WRITTEN PROBLEM: Write out the material below again, unchanged.

┄┄┄┄┄┄┄┄┄┄┄┄┄┄┄┄┄┄┄┄

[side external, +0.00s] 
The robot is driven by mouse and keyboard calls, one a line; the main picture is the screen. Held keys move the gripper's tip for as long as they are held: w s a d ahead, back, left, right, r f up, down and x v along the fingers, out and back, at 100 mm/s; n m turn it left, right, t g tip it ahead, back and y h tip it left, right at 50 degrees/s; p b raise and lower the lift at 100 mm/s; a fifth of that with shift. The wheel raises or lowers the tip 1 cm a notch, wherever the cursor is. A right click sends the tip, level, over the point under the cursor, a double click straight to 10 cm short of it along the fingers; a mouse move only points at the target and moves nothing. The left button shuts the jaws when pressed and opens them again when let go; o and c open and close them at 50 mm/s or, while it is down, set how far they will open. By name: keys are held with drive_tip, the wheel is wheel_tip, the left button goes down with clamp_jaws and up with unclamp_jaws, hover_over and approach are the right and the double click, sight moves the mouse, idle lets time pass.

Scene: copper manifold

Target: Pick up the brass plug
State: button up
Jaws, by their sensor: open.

┄┄┄┄┄┄┄┄┄┄┄┄┄┄┄┄┄┄┄┄

FULL SOLUTION:
[side external, +0.00s] 
The robot is driven by mouse and keyboard calls, one a line; the main picture is the screen. Held keys move the gripper's tip for as long as they are held: w s a d ahead, back, left, right, r f up, down and x v along the fingers, out and back, at 100 mm/s; n m turn it left, right, t g tip it ahead, back and y h tip it left, right at 50 degrees/s; p b raise and lower the lift at 100 mm/s; a fifth of that with shift. The wheel raises or lowers the tip 1 cm a notch, wherever the cursor is. A right click sends the tip, level, over the point under the cursor, a double click straight to 10 cm short of it along the fingers; a mouse move only points at the target and moves nothing. The left button shuts the jaws when pressed and opens them again when let go; o and c open and close them at 50 mm/s or, while it is down, set how far they will open. By name: keys are held with drive_tip, the wheel is wheel_tip, the left button goes down with clamp_jaws and up with unclamp_jaws, hover_over and approach are the right and the double click, sight moves the mouse, idle lets time pass.

Scene: copper manifold

Target: Pick up the brass plug
State: button up
Jaws, by their sensor: open.

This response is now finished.